▶ [SOURCE EXCERPT]
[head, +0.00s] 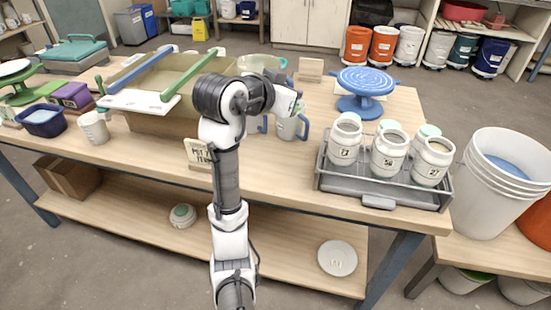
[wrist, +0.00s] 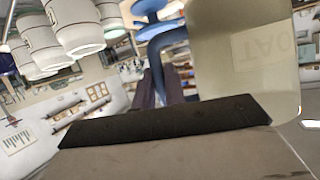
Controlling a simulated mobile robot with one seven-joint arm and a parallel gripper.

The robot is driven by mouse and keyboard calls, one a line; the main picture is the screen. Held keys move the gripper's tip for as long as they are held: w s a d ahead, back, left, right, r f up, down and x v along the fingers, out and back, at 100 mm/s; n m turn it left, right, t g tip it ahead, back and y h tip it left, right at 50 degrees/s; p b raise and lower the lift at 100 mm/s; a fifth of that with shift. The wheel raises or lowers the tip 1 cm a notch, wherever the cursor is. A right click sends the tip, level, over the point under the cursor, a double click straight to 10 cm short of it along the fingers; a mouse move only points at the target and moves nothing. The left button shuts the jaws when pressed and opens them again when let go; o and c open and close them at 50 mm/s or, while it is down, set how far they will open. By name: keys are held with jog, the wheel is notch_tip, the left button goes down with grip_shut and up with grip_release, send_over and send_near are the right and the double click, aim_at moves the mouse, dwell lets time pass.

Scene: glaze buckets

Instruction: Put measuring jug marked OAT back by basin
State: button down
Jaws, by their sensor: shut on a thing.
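A pale translucent measuring jug (wrist: 250,55) fills the upper right of the wrist view, with OAT on it appearing inverted. In the head view a pale jug (head: 287,129) with a blue handle is directly below my gripper (head: 296,107), over the middle of the table. My gripper's dark fingers (wrist: 164,88) are shut on the jug's blue part, seemingly its handle; the exact contact is partly hidden. A large beige basin (head: 150,124) stands to the left of my arm, with blue and green bars and a white board across its top. The jug is right of the basin and apart from it.
A grey tray (head: 335,180) with several white jars stands at the right. A blue turntable (head: 362,105) is behind it. A small sign (head: 198,153) stands in front of the basin. Another clear jug (head: 262,63) is behind my arm.

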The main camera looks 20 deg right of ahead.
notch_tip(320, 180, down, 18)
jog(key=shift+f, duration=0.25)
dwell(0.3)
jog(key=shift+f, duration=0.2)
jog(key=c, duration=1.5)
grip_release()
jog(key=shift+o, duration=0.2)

▶ [WORK TO DO]
The lines from the start of the data through the line that contains "Controlling a simulated" are to be returned exactly, please, with both ends included and every picture left out.

▶ [OUTPUT OF THE EXERCISE]
[head, +0.00s] 
[wrist, +0.00s] 
Controlling a simulated mobile robot with one seven-joint arm and a parallel gripper.

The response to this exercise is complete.